1949 The ebullient South African poet Roy Campbell was a lifelong foe to the group of 1930s writers he regarded as ‘pink pansies’. They were, in his robust view, communist sympathisers in the Spanish Civil War (Campbell had fought for Franco); scrimshankers and draft-dodgers in the Second World War (Campbell, although over-age, had joined up and served as an NCO; Auden and Isherwood had taken off for America in 1939, Day-Lewis got a cushy berth in the Ministry of Information, Spender became a fireman-poet); and – worst of all – sexual inverts.
Campbell learned that Spender was going to give a reading of his poetry in the crypt of the Ethical Church in Bayswater on the evening of 14 April. He resolved to go along – fortifying himself with a heroic intake of beer before doing so. As his biographer, Peter Alexander, records, Campbell and his friends stood at the back of the hall
while a large soprano sang lieder to warm up the audience, until Spender was introduced.
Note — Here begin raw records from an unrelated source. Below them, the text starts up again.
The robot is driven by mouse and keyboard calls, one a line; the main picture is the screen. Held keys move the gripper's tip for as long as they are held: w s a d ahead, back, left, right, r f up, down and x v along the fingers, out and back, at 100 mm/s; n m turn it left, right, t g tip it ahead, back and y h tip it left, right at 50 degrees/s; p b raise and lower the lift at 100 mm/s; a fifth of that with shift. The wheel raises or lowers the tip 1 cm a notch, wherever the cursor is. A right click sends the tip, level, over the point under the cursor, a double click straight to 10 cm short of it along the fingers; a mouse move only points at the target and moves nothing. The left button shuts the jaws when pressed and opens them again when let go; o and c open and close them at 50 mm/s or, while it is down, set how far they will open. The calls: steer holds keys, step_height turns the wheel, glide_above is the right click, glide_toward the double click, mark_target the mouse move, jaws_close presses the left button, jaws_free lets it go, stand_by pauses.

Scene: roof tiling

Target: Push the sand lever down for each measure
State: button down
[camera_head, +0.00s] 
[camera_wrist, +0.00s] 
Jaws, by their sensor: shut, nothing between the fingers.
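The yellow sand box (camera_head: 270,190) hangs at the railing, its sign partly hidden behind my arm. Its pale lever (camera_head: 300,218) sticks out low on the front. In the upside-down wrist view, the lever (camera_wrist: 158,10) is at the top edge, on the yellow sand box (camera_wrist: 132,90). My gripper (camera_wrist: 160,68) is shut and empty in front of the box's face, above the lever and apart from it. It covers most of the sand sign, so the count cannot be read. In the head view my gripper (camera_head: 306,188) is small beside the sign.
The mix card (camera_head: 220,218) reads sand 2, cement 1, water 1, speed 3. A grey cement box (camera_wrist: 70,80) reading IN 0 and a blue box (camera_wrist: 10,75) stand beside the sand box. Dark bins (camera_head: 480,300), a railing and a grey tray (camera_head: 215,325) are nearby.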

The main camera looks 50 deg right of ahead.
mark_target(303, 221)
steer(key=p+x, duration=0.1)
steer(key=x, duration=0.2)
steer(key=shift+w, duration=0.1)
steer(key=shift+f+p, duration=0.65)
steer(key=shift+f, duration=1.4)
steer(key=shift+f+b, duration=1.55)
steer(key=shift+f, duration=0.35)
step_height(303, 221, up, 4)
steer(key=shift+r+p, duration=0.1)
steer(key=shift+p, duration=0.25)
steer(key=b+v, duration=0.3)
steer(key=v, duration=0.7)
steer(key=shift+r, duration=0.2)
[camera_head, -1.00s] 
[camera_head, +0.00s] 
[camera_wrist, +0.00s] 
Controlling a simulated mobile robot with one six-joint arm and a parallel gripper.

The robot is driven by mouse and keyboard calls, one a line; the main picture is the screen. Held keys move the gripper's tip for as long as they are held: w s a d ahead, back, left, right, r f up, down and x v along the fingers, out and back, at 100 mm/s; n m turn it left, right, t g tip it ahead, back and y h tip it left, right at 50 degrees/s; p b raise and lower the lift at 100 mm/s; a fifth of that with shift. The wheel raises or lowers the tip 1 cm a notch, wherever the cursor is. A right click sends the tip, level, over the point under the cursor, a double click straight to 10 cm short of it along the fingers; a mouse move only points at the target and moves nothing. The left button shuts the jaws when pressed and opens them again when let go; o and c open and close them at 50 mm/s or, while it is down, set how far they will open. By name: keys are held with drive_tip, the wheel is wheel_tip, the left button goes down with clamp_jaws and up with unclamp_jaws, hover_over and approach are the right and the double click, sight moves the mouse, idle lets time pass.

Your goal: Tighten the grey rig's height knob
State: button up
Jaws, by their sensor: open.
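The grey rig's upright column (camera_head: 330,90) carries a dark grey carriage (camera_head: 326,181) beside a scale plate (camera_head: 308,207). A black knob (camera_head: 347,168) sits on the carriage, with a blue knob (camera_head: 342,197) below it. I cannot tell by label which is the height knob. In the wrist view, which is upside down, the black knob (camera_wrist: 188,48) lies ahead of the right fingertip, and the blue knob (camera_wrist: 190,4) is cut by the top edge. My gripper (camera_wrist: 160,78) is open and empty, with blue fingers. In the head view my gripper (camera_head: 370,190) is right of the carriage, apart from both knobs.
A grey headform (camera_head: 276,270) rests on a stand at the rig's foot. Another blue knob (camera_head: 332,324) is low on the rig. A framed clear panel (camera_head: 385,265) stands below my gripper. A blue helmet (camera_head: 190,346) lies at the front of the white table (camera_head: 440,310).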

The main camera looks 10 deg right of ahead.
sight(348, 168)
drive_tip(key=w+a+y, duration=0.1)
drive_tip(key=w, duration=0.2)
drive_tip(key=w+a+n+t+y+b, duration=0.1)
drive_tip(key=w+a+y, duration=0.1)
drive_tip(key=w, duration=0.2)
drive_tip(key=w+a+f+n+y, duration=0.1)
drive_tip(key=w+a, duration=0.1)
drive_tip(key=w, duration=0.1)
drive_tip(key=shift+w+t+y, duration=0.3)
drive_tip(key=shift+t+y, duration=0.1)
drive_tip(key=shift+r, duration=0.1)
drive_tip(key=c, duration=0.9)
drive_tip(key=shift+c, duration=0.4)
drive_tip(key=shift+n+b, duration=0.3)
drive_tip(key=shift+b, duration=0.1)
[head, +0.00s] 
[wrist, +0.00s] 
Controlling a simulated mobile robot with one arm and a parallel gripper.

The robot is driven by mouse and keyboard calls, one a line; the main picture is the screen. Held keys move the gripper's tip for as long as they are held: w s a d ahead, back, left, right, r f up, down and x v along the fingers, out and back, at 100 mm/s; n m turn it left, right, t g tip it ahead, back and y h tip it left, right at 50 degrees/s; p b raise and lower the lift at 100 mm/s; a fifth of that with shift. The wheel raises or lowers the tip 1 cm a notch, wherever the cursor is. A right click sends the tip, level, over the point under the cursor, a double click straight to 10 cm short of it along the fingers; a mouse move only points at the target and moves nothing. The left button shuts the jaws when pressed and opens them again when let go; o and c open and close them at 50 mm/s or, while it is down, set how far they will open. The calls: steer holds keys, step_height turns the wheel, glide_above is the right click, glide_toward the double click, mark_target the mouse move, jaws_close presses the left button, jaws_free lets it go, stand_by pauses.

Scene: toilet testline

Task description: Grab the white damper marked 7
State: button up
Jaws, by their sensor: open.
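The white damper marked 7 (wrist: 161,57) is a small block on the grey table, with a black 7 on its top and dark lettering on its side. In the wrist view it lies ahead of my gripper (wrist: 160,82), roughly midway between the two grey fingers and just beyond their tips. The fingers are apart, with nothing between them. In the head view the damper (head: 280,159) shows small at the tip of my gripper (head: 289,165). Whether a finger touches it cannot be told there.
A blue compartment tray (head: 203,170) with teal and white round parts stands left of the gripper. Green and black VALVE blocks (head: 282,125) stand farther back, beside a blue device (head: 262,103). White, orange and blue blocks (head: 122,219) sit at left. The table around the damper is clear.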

He stepped up to the podium and began to speak. At once Campbell lurched into action. ‘I wish to protest on behalf of the Sergeants’ Mess of the King’s African Rifles’, he bellowed, in his best parade-ground voice, stumping down the aisle with his knotty stick. The audience, dumb, swivelled its collective head to watch his progress. Yelling curses at Spender, Campbell threw open a door which he imagined led on to the stage and limped inside to find himself in a passage leading to the lavatory.
He finally made it on stage, and ‘leaning on his stick, swung a clumsy right-handed blow that connected lightly with Spender’s nose, which promptly began to bleed’. The hall exploded into uproar at what was, surely, the most exciting poetry reading for some time.
When it was suggested that the police be called, Spender declined, with the mild observation: ‘He is a great poet, he is a great poet. We must try to understand.’ Writing the next day to John Hayward (T.S. Eliot’s flatmate), Spender was wryly amused:
He came up to me and hit me in the face with an honest sergeant’s fist before he was dragged away. He went away shouting ‘What’s more, he’s a fucking lesbian’. After this I read my poems, which were well received.